EXERCISE INSTRUCTIONS:
Take the listing and print it in full, exactly as given.

MATERIAL PROVIDED:
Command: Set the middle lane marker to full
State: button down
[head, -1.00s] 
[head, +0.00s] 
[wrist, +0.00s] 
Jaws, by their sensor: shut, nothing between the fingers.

RESULT FOR THIS EXERCISE:
Command: Set the middle lane marker to full
State: button down
[head, -1.00s] 
[head, +0.00s] 
[wrist, +0.00s] 
Jaws, by their sensor: shut, nothing between the fingers.

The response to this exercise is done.